Collected data:
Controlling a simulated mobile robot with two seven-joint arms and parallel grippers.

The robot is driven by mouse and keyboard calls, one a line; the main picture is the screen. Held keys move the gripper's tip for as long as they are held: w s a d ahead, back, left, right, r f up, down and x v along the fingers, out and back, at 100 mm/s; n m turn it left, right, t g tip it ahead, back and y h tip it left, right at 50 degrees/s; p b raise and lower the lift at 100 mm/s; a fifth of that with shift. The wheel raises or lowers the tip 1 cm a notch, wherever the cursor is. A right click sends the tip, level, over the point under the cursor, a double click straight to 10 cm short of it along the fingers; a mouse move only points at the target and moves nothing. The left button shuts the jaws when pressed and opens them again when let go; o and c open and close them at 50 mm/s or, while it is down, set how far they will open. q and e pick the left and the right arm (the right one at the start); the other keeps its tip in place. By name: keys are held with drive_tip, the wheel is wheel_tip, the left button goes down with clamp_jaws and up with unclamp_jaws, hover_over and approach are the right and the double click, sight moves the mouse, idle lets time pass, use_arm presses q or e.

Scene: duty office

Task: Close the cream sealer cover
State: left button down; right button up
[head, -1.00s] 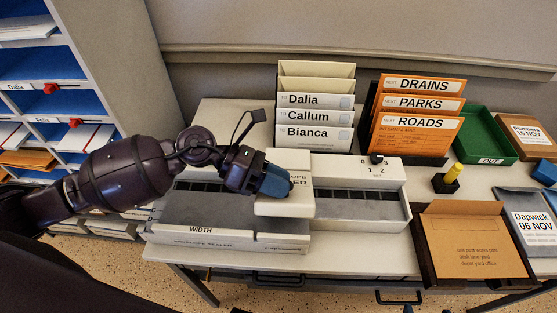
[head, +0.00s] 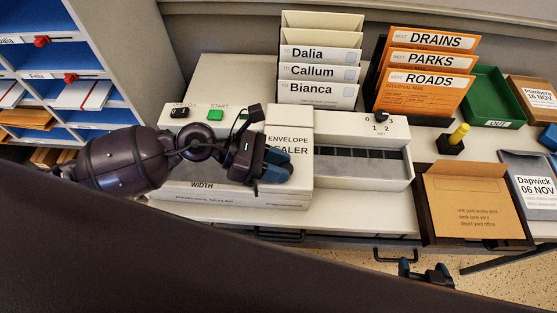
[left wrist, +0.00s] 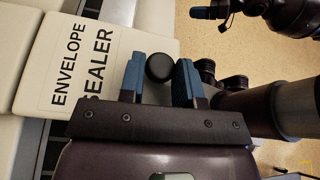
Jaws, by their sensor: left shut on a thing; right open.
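The cream sealer cover (head: 290,122), marked ENVELOPE SEALER, lies across the middle of the long pale sealer (head: 395,135) on the desk. It looks flat or nearly so; I cannot tell whether it is fully down. My left gripper (head: 279,165) is at the cover's front part and hides some of its label. In the left wrist view, its blue fingers are on either side of a round black knob (left wrist: 160,67) at the edge of the cover (left wrist: 95,60). My right gripper (head: 426,272) is open and empty, low in front of the desk.
Name folders (head: 318,72) and orange mail folders (head: 425,82) stand behind the sealer. A green START button (head: 215,114) is left of the cover. Pigeonholes (head: 50,75) stand at the left.

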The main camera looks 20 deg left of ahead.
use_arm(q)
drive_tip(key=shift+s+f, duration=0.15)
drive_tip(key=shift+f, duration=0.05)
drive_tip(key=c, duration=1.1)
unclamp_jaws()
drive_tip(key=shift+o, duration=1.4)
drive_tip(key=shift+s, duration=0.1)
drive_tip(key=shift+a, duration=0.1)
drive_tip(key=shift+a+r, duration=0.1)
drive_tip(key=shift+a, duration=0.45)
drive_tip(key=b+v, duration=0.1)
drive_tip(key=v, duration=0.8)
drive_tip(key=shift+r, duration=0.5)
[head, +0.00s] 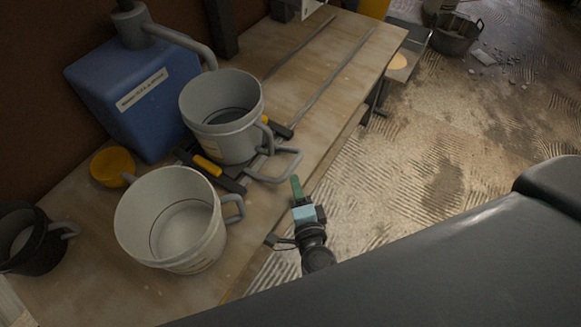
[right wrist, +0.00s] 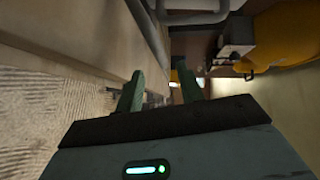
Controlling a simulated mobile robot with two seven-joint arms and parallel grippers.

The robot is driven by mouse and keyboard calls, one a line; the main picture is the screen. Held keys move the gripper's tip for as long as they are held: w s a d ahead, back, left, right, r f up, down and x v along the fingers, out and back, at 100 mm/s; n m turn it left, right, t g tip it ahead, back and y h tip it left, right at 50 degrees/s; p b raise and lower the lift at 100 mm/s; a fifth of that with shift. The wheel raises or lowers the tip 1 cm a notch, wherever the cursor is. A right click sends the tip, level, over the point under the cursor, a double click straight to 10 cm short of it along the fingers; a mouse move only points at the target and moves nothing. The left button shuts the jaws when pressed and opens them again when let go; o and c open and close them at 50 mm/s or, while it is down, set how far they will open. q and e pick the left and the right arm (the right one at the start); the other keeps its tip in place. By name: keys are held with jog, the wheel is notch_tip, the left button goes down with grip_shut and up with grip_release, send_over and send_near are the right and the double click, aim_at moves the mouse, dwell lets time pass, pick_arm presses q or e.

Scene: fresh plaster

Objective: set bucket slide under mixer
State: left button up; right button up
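The mixer (head: 120,100) is a blue box with a white label and a grey spout pipe (head: 185,42) at the back left of the bench. A light grey bucket (head: 228,135) stands upright by the spout's end, on or against the slide. The slide has dark rails, yellow grips and a grey bar handle (head: 285,165) pointing toward the bench edge. My right gripper (head: 296,182) has green fingers and is just off the bench edge, near the handle. In the right wrist view its fingers (right wrist: 160,70) stand apart, nothing between them; a grey bar (right wrist: 193,17) lies beyond. My left gripper is not in view.
A whitish bucket (head: 175,225) stands on the bench in front, with a black bucket (head: 35,250) at far left and a yellow bowl (head: 111,166) behind. Two thin rods lie toward the bench's far end. A dark tub (head: 455,38) with rubble stands on the floor.

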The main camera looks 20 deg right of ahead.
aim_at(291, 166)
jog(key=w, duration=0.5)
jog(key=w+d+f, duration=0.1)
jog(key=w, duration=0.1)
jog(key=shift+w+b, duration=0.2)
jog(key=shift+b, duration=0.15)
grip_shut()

__REQUIREMENTS__: Restate each of the entries above word for word and skip every image.

__TASK RESULT__:
Controlling a simulated mobile robot with two seven-joint arms and parallel grippers.

The robot is driven by mouse and keyboard calls, one a line; the main picture is the screen. Held keys move the gripper's tip for as long as they are held: w s a d ahead, back, left, right, r f up, down and x v along the fingers, out and back, at 100 mm/s; n m turn it left, right, t g tip it ahead, back and y h tip it left, right at 50 degrees/s; p b raise and lower the lift at 100 mm/s; a fifth of that with shift. The wheel raises or lowers the tip 1 cm a notch, wherever the cursor is. A right click sends the tip, level, over the point under the cursor, a double click straight to 10 cm short of it along the fingers; a mouse move only points at the target and moves nothing. The left button shuts the jaws when pressed and opens them again when let go; o and c open and close them at 50 mm/s or, while it is down, set how far they will open. q and e pick the left and the right arm (the right one at the start); the other keeps its tip in place. By name: keys are held with drive_tip, the wheel is wheel_tip, the left button goes down with clamp_jaws and up with unclamp_jaws, hover_over and approach are the right and the double click, sight moves the mouse, idle lets time pass, use_arm presses q or e.

Scene: duty office

Task: Close the cream sealer cover
State: left button down; right button up
[head, -1.00s] 
[head, +0.00s] 
[left wrist, +0.00s] 
Jaws, by their sensor: left shut on a thing; right open.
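The cream sealer cover (head: 290,122), marked ENVELOPE SEALER, lies across the middle of the long pale sealer (head: 395,135) on the desk. It looks flat or nearly so; I cannot tell whether it is fully down. My left gripper (head: 279,165) is at the cover's front part and hides some of its label. In the left wrist view, its blue fingers are on either side of a round black knob (left wrist: 160,67) at the edge of the cover (left wrist: 95,60). My right gripper (head: 426,272) is open and empty, low in front of the desk.
Name folders (head: 318,72) and orange mail folders (head: 425,82) stand behind the sealer. A green START button (head: 215,114) is left of the cover. Pigeonholes (head: 50,75) stand at the left.

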The main camera looks 20 deg left of ahead.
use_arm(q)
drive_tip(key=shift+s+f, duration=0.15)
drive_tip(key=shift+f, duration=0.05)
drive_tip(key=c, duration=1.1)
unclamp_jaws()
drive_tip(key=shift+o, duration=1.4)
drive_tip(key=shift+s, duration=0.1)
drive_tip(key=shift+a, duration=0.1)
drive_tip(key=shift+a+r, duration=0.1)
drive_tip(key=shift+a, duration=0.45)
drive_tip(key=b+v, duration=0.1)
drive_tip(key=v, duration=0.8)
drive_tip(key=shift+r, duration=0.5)
[head, +0.00s] 
[right wrist, +0.00s] 
Controlling a simulated mobile robot with two seven-joint arms and parallel grippers.

The robot is driven by mouse and keyboard calls, one a line; the main picture is the screen. Held keys move the gripper's tip for as long as they are held: w s a d ahead, back, left, right, r f up, down and x v along the fingers, out and back, at 100 mm/s; n m turn it left, right, t g tip it ahead, back and y h tip it left, right at 50 degrees/s; p b raise and lower the lift at 100 mm/s; a fifth of that with shift. The wheel raises or lowers the tip 1 cm a notch, wherever the cursor is. A right click sends the tip, level, over the point under the cursor, a double click straight to 10 cm short of it along the fingers; a mouse move only points at the target and moves nothing. The left button shuts the jaws when pressed and opens them again when let go; o and c open and close them at 50 mm/s or, while it is down, set how far they will open. q and e pick the left and the right arm (the right one at the start); the other keeps its tip in place. By name: keys are held with jog, the wheel is notch_tip, the left button goes down with grip_shut and up with grip_release, send_over and send_near are the right and the double click, aim_at moves the mouse, dwell lets time pass, pick_arm presses q or e.

Scene: fresh plaster

Objective: set bucket slide under mixer
State: left button up; right button up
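The mixer (head: 120,100) is a blue box with a white label and a grey spout pipe (head: 185,42) at the back left of the bench. A light grey bucket (head: 228,135) stands upright by the spout's end, on or against the slide. The slide has dark rails, yellow grips and a grey bar handle (head: 285,165) pointing toward the bench edge. My right gripper (head: 296,182) has green fingers and is just off the bench edge, near the handle. In the right wrist view its fingers (right wrist: 160,70) stand apart, nothing between them; a grey bar (right wrist: 193,17) lies beyond. My left gripper is not in view.
A whitish bucket (head: 175,225) stands on the bench in front, with a black bucket (head: 35,250) at far left and a yellow bowl (head: 111,166) behind. Two thin rods lie toward the bench's far end. A dark tub (head: 455,38) with rubble stands on the floor.

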The main camera looks 20 deg right of ahead.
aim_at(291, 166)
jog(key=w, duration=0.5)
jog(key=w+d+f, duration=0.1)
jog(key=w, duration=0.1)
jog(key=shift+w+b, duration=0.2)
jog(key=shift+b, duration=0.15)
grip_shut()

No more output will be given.